### What is required:
Output the lines exactly, from the one where "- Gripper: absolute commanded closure" appears through the one where "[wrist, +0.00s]" appears. Images are left out.
## BEGIN
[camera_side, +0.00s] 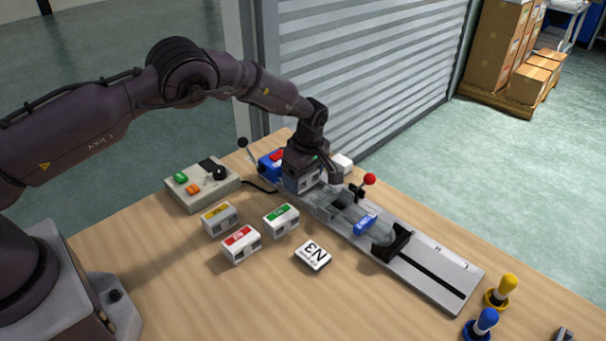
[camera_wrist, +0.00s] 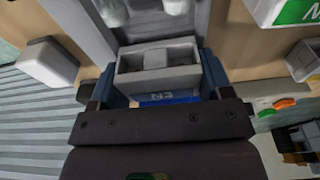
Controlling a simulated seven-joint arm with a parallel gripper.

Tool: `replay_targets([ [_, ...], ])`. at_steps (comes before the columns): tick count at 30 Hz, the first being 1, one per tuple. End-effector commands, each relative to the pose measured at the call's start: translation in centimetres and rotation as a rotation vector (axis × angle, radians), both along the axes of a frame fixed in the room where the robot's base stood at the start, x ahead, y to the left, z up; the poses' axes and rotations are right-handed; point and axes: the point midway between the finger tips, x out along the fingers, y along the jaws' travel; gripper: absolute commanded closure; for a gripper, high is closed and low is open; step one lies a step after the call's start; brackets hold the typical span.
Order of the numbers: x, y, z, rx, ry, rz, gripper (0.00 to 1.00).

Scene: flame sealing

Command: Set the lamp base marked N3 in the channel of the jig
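The lamp base marked N3 is a grey block with a blue label (camera_wrist: 168,97), seen between my gripper's fingers in the wrist view. In the side view its grey end (camera_side: 309,184) shows just under my gripper (camera_side: 303,182). My gripper (camera_wrist: 164,78) is shut on it, with one blue finger against each side. The jig (camera_side: 436,270) is a long grey rail, and its channel (camera_wrist: 165,24) shows just beyond the base in the wrist view. The base is at the jig's far left end; I cannot tell whether it touches the channel floor.
A clear glass tube with a blue tag (camera_side: 365,224) lies on the jig beside a red-knobbed lever (camera_side: 369,180). A control box (camera_side: 202,186) is farther left.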

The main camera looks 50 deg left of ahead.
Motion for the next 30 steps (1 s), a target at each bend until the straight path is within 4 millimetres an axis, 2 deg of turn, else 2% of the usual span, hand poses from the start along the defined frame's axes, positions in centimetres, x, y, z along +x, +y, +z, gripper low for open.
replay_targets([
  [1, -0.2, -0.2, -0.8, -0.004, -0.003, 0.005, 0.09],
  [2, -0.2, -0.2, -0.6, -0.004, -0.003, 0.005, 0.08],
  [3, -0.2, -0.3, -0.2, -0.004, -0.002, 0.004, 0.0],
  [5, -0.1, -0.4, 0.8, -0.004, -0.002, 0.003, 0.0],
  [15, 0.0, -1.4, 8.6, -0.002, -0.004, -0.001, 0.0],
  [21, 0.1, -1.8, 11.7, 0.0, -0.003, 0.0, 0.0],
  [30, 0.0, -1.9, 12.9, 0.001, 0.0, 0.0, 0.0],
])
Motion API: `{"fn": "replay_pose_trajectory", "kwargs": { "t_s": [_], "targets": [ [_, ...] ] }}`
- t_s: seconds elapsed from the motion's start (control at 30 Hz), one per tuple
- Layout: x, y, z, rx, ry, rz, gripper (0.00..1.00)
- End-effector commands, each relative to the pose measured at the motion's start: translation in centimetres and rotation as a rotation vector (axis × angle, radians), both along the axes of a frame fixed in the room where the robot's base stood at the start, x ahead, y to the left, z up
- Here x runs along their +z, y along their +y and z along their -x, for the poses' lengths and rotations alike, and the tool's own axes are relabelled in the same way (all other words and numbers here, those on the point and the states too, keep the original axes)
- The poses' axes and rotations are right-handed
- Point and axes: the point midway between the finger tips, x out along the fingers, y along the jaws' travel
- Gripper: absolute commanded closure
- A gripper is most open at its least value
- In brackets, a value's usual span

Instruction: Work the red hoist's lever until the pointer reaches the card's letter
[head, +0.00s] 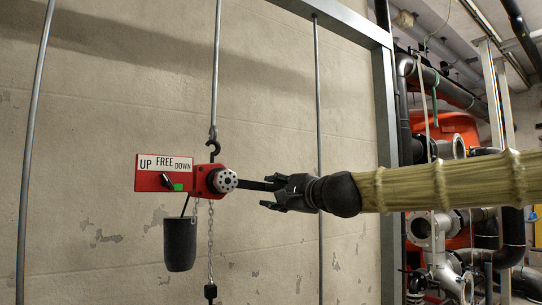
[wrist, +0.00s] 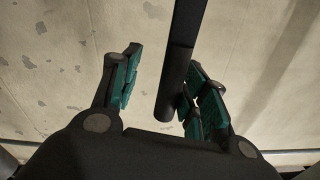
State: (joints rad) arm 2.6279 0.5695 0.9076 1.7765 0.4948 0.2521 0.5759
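The red hoist (head: 203,180) hangs from a hook on a rod in the head view. Its red plate (head: 148,184) carries a white label reading UP, FREE, DOWN, a small black selector (head: 167,181) and a green patch. A black lever (head: 254,185) sticks out rightward from the hub. My gripper (head: 272,193) is at the lever's outer end. In the wrist view, the lever (wrist: 186,45) lies between the spread green-padded fingers of my gripper (wrist: 163,75), close to the right finger and clear of the left. Contact on the right is unclear. I cannot make out a pointer or lettered card.
A black canister-like bag (head: 180,243) hangs below the hoist. Beside it a chain (head: 211,245) runs down to a dark block (head: 210,291). Vertical rods (head: 319,130) and a grey frame (head: 385,110) stand by the wall. Pipes and valves (head: 440,250) crowd the right side.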

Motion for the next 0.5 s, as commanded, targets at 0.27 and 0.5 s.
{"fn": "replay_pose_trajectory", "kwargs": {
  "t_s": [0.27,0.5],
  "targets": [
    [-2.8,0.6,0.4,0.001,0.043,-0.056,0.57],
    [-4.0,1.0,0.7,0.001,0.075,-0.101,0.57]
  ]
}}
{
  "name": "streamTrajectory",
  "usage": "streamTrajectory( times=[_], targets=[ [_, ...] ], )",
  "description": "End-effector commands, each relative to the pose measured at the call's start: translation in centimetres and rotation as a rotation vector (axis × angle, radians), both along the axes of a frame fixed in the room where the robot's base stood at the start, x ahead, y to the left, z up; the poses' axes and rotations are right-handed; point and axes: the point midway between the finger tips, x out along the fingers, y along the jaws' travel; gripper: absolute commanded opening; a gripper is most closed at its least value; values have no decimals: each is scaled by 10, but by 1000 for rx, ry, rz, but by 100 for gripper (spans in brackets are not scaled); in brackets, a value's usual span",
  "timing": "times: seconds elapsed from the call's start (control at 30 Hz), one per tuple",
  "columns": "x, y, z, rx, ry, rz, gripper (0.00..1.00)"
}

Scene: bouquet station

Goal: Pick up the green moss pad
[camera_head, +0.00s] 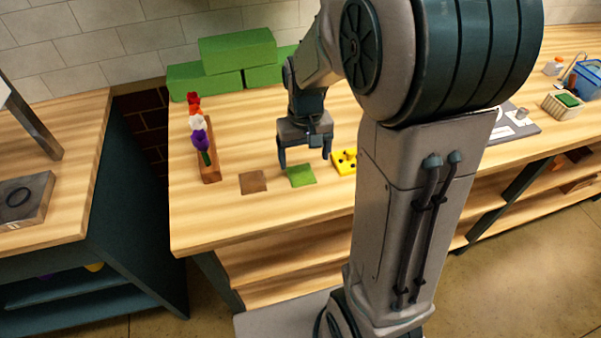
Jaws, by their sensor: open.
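The green moss pad (301,175) lies flat on the wooden table, a small square between a brown square pad and a yellow block. My gripper (305,160) is open and points down, just above and behind the moss pad in the picture. Its two fingers are spread, with nothing seen between them. I cannot tell its exact height over the table.
The brown pad (253,182) lies to the left, and the yellow block with dark holes (344,161) is close on the right. A wooden rack (208,165) with flowers stands further left. Green blocks (238,50) are stacked at the back. The table front is clear.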

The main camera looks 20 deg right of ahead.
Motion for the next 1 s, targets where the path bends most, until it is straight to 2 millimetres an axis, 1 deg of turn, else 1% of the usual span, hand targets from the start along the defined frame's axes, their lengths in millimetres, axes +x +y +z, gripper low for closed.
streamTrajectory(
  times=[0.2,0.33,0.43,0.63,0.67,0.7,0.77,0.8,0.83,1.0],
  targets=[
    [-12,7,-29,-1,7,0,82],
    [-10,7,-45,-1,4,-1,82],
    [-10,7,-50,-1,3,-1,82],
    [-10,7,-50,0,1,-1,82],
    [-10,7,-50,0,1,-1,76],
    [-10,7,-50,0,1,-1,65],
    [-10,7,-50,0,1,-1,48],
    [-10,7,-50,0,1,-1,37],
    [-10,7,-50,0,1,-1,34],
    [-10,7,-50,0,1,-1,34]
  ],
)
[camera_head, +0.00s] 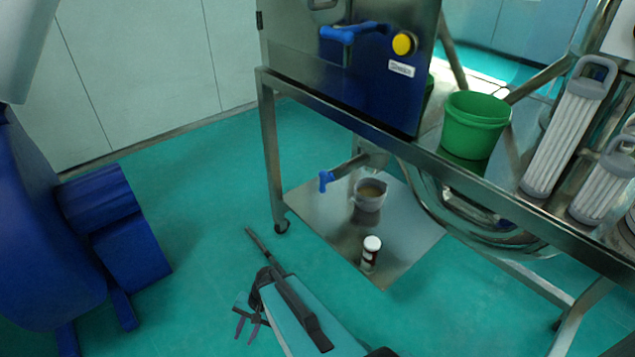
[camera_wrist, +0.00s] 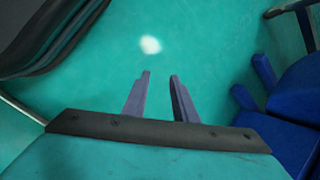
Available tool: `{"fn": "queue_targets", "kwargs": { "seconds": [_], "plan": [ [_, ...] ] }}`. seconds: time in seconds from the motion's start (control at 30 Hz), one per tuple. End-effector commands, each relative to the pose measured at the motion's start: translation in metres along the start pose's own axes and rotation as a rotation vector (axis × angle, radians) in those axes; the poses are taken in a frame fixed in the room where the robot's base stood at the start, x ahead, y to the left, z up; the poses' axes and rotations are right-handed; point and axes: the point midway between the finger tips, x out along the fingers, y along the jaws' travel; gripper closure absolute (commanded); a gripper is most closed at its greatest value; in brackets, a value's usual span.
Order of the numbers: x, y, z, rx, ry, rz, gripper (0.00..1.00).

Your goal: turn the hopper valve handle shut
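A blue lever handle (camera_head: 326,181) sits at the end of a metal pipe under the bench, above a grey cup (camera_head: 370,194). A second blue handle (camera_head: 350,33) is on the upper machine housing beside a yellow button (camera_head: 404,43). No label tells which one is the hopper valve. My gripper (camera_head: 245,329) is low at the front, over the floor, well away from both handles. In the wrist view my gripper (camera_wrist: 160,78) is open, with bare floor between its fingers. Neither handle shows in the wrist view.
A white-capped dark bottle (camera_head: 371,255) stands on the metal sheet (camera_head: 405,262) under the bench. A green bucket (camera_head: 476,124) and white ribbed filters (camera_head: 566,132) are on the bench. A blue chair-like object (camera_head: 100,215) stands left. Open floor (camera_head: 200,170) lies between it and the bench.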

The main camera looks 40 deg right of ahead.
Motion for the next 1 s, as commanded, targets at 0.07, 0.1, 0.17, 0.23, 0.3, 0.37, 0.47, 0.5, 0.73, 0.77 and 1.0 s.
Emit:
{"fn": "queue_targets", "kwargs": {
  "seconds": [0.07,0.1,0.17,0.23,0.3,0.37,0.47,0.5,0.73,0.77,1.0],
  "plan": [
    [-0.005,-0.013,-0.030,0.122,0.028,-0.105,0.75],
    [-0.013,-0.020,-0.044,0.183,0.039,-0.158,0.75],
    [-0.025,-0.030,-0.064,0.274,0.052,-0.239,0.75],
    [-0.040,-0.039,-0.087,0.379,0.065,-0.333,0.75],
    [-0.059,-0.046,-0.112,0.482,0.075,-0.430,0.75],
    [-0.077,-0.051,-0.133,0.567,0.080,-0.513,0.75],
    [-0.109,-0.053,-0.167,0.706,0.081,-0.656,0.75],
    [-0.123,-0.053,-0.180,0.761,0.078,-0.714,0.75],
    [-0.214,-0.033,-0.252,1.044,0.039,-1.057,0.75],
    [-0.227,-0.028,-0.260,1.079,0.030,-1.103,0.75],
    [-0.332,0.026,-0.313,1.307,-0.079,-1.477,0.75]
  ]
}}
## END
### Output for this task:
- Gripper: absolute commanded closure
- A gripper is most open at its least value
- In brackets, a value's usual span

Instruction: Work the red hoist's lever until the pointer reaches the card's letter
[head, +0.00s] 
[wrist, +0.00s] 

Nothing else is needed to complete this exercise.